I have a 2d array of data points (X) with corresponding observations (z) and would like to compute a grid of the mean values of z for each cell.
Using nested for loops with Numpy is inefficient. Is there a faster way using a built-in function or list comprehension?
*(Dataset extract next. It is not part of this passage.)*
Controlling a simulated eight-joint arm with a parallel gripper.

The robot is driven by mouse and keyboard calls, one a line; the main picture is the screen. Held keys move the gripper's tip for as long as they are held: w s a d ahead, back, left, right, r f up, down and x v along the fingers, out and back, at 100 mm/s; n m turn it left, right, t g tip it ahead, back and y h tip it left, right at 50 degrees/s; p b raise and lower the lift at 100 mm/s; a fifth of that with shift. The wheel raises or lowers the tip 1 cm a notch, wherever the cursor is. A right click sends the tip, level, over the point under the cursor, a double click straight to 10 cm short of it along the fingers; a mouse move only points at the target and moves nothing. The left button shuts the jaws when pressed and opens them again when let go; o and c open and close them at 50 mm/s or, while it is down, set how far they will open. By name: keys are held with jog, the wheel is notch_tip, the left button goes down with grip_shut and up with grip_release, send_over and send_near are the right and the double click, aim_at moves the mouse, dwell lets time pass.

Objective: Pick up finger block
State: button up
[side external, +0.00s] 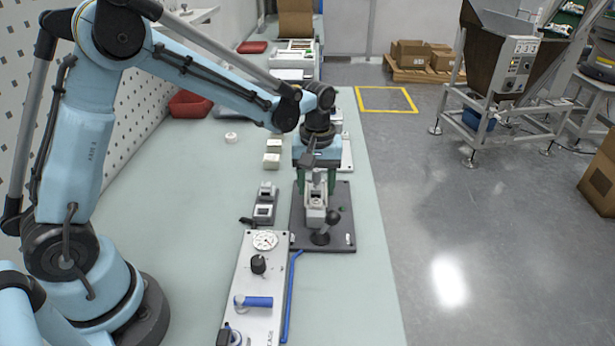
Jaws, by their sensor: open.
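My gripper (316,184) has two green fingers and hangs over a dark base plate (337,242) on the bench. The fingers are apart, on either side of a small pale block (316,199) on a light grey fixture (315,218). This may be the finger block, but I cannot tell for certain. Whether the fingers touch it is too small to tell. Two more small pale blocks, one nearer (271,160) and one farther (274,146), lie to the left of my gripper. The gripper partly hides the fixture's far side.
A black-knobbed lever (330,222) stands on the dark plate. A grey device (265,206) sits left of it. A light panel (256,290) with a dial and blue handle is nearer. A white ring (231,137) and a red bin (190,104) lie farther left.

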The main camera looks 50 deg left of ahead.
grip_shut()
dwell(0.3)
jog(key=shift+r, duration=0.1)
I would like to avoid Numba/jit if possible.
import numpy
x = numpy.random.rand(1000000)
y = numpy.random.rand(1000000)
z = numpy.random.rand(1000000)
nx = 1000
ny = 1000
xl = numpy.linspace(0,1,nx+1)
yl = numpy.linspace(0,1,ny+1)
zm = numpy.full((nx,ny),numpy.nan)
for i in range(nx):
for j in range(ny):
zm[i,j] = numpy.mean(z, where = ((x>xl[i]) & (x<=xl[i+1]) & (y>yl[j]) & (y<=yl[j+1]))) #4.5 ms/loop = 75 minutes
Or, 2D variant:
import numpy
X = numpy.array([numpy.random.rand(1000000),numpy.random.rand(1000000)]).T
z = numpy.random.rand(1000000)
nx = 1000
ny = 1000
xl = numpy.linspace(0,1,nx+1)
yl = numpy.linspace(0,1,ny+1)
zm = numpy.full((nx,ny),numpy.nan)
for i in range(nx):
print(i)
for j in range(ny):
zm[i,j] = numpy.mean(z, where = ((X[:,0]>xl[i]) & (X[:,0]<=xl[i+1]) & (X[:,1]>yl[j]) & (X[:,1]<=yl[j+1]))) #4.5 ms/loop = 75 minutes
In pandas you could use:
import pandas as pd
df = pd.DataFrame({'x': pd.cut(x, xl, labels=range(nx)),
'y': pd.cut(y, yl, labels=range(ny)),
'z': z})
out = (df.groupby(['x', 'y'])['z'].mean().unstack()
.reindex(index=range(nx), columns=range(ny))
.to_numpy()
)
Running time:
3.95 s ± 1.83 s per loop (mean ± std. dev. of 7 runs, 1 loop each)